The competition out there is crazy, as everyone tries to come up with something new on a regular basis. But the success stories are limited and we are all aware of that. In this case, innovation goes hand in hand with users’ necessities. Usually a strong business has tracking metrics in place, and constantly measures “user habits.” Those are all great instruments that can be used by Product teams to come up with ideas and start building new features upon that.
Besides that, including latest “addons” from big players is always a plus and implementing those for your business will provide lift, but the main gain will be on your users’ perception: things like Apple Pay, OS-specific UI notifications or Google Wallet. Those are some examples, but the list can continue on and on, as there’s always something new rolling out. So being in line with latest technologies on the market and developing your product based on those will make the difference.
Another important factor here, and something that’s not that visible for “users eye” like UI, is the performance (e.g.: startup performance, scrolling performance, UX in general).
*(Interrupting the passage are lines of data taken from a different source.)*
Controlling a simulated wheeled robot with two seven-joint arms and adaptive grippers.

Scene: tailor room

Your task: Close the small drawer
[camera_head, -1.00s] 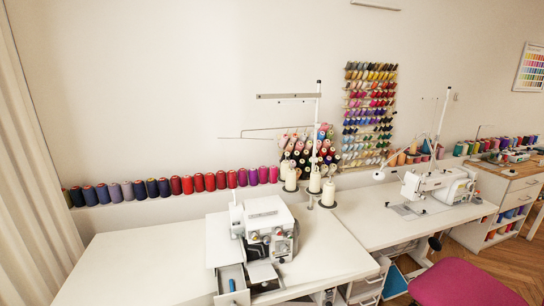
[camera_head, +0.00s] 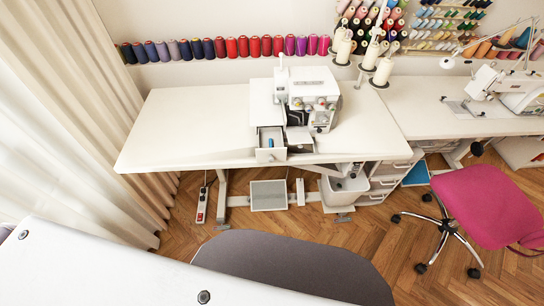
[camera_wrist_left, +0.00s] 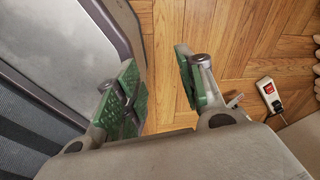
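The small drawer (camera_head: 271,144) is a white box on the left side of the white overlock machine (camera_head: 314,96). It is pulled out toward me and stands open, with a small blue item (camera_head: 270,142) inside. My left gripper (camera_wrist_left: 160,88) shows in the left wrist view with its two green-padded fingers apart and nothing between them. Wooden floor lies behind it, and it is far from the drawer. My right gripper is not in any view.
The white table (camera_head: 190,120) under the machine is clear on its left. A pink chair (camera_head: 485,203) stands at the right. Cream curtains (camera_head: 85,110) hang at the left. A power strip (camera_head: 202,203) lies on the floor, and a grey bin (camera_head: 345,190) stands below the table.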

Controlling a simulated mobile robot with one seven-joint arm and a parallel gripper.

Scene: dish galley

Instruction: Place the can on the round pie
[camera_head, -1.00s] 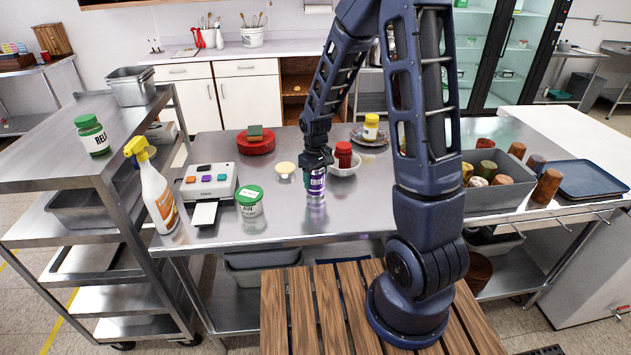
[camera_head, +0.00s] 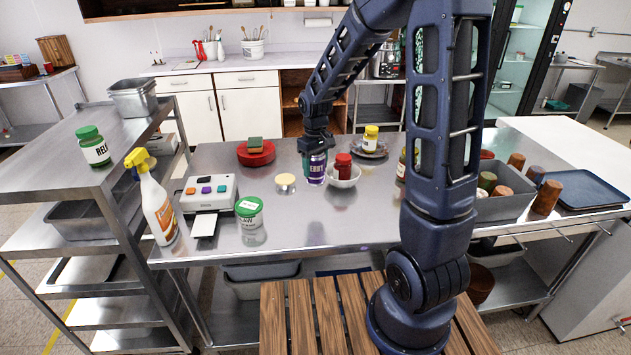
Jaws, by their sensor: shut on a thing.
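A purple can (camera_head: 317,169) with white lettering hangs upright below my gripper (camera_head: 316,152). My gripper points down and is shut on its top; the fingers are too small to make out well. The can appears raised, but its height over the table is hard to judge. A small pale yellow round thing (camera_head: 286,179), which looks like the round pie, lies flat on the steel table just left of the can. They are apart, and nothing stands on the pie.
A green-lidded jar (camera_head: 250,214), a button device (camera_head: 208,191) and a spray bottle (camera_head: 156,205) stand left. The front middle is clear.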

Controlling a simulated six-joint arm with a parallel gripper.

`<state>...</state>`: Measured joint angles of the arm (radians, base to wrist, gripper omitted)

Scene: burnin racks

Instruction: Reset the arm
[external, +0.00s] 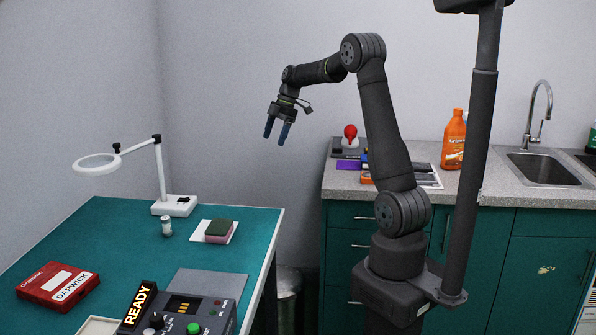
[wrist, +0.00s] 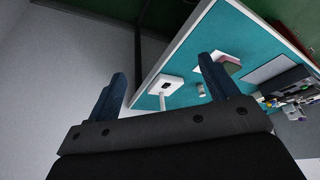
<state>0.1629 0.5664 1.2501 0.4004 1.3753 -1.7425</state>
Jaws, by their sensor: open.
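My gripper (external: 277,131) hangs in the air beyond the far right corner of the teal table, above table height, its two blue fingers pointing down. The fingers are apart with nothing between them. In the wrist view my gripper (wrist: 160,88) also shows open and empty, with grey wall and the table's edge behind it. My arm is raised and bent at the elbow.
The teal table (external: 120,235) holds a magnifier lamp (external: 160,180), a small jar (external: 167,226), a sponge (external: 218,231), a red box (external: 58,286) and a control box with a READY sign (external: 139,305). A counter (external: 455,185) with an orange bottle (external: 454,140) stands right. The air around my gripper is clear.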

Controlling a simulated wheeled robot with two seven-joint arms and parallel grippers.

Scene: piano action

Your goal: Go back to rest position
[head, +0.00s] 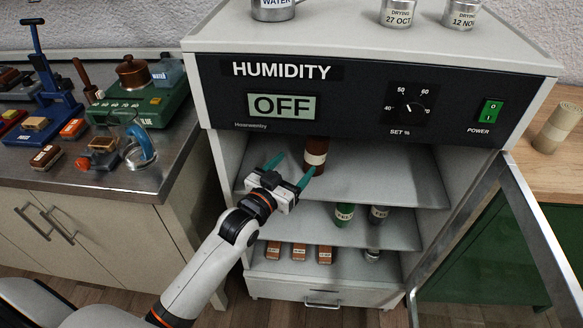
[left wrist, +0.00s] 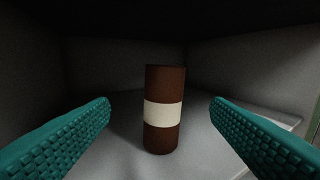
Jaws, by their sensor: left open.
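My left gripper (head: 290,175) is open at the front of the humidity cabinet's top shelf (head: 385,178). Its two teal fingers also show in the left wrist view (left wrist: 160,135), spread wide at either side. A brown cylinder with a cream band (head: 316,150) stands upright on that shelf, just beyond the fingertips. In the left wrist view the brown cylinder (left wrist: 164,85) is centred between the fingers, with a gap on both sides. My right gripper is not in view.
The cabinet's glass door (head: 495,235) stands open at the right. Lower shelves hold a green bottle (head: 344,212), a grey one (head: 378,214) and wooden blocks (head: 298,252). The display (head: 282,107) reads OFF. A steel counter (head: 110,178) with tools is at left.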

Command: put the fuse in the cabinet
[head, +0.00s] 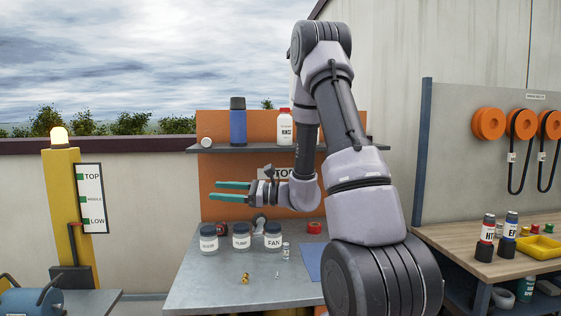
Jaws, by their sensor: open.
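My gripper (214,190) is open and empty, its two teal fingers pointing left above the grey workbench (205,285), in front of the orange back panel. I cannot surely pick out the fuse. Small things lie near the bench's front: a brass-coloured piece (245,278) and a tiny pale piece (277,274), both too small to identify. A small clear vial (285,252) stands beside the FAN jar (272,237). No cabinet can be made out; my arm hides part of the middle and right of the scene.
Further jars, one labelled PUMP (241,237) and another (209,239), stand left of the FAN jar. A shelf (215,149) above holds a blue flask (238,122) and a white bottle (285,127). A wooden bench (455,245) with labelled cylinders is at right.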

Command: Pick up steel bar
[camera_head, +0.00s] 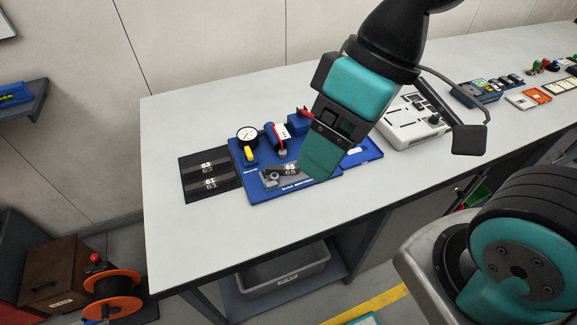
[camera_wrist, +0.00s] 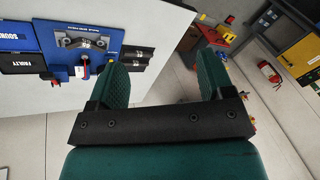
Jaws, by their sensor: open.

So investing time and effort into tech refactors that constantly improve the performance of your app will add a significant lift on the ratings end, as users in general are more likely to provide feedback if their overall experience with the app is constantly improving, performance wise.
User Story 2:
As a product owner of a mobile e-commerce app (iOS or Android) I want to be able to check specific metrics and analyze “user habits” that will show us where they spend most of their navigation time, so that I can then determine, by extracting data, potential feature improvements.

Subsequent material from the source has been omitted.